- Instruction -
Skip any picture you find and retype all the remaining lines exactly.

- Data -

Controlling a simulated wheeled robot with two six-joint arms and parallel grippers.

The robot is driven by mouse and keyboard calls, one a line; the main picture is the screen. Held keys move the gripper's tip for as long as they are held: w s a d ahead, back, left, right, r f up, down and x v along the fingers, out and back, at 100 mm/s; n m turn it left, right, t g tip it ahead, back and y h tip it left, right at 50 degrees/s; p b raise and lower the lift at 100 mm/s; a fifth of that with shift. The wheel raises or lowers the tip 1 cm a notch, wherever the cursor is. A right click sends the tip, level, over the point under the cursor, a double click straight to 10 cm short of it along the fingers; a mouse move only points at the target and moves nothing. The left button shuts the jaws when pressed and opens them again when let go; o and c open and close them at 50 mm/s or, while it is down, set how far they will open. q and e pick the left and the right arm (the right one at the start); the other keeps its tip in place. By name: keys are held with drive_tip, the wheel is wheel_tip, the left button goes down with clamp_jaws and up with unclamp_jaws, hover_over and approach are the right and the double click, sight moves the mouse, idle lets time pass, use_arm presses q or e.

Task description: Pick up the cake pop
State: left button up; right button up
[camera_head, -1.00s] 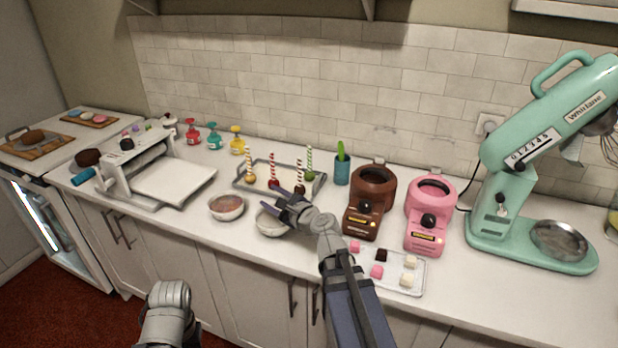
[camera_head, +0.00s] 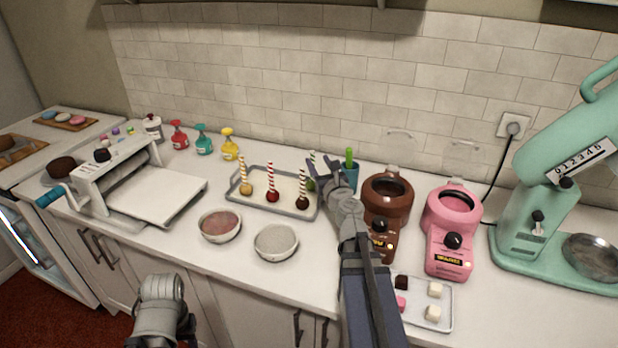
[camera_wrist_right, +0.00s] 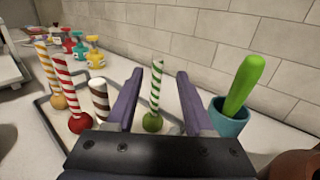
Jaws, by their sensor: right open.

- Exercise output -
Controlling a simulated wheeled robot with two six-joint arms and parallel grippers.

The robot is driven by mouse and keyboard calls, one a line; the main picture is the screen. Held keys move the gripper's tip for as long as they are held: w s a d ahead, back, left, right, r f up, down and x v along the fingers, out and back, at 100 mm/s; n m turn it left, right, t g tip it ahead, back and y h tip it left, right at 50 degrees/s; p b raise and lower the lift at 100 mm/s; a fifth of that with shift. The wheel raises or lowers the tip 1 cm a notch, wherever the cursor is. A right click sends the tip, level, over the point under the cursor, a double click straight to 10 cm short of it along the fingers; a mouse move only points at the target and moves nothing. The left button shuts the jaws when pressed and opens them again when let go; o and c open and close them at 50 mm/s or, while it is down, set how far they will open. q and e pick the left and the right arm (the right one at the start); the other keeps its tip in place. By name: keys are held with drive_tip, the wheel is wheel_tip, the left button goes down with clamp_jaws and up with unclamp_jaws, hover_over and approach are the right and the double click, sight moves the mouse, idle lets time pass, use_arm presses q or e.

Task description: Pick up the cake pop
State: left button up; right button up
[camera_head, -1.00s] 
[camera_head, +0.00s] 
[camera_wrist_right, +0.00s] 
Jaws, by their sensor: right open.

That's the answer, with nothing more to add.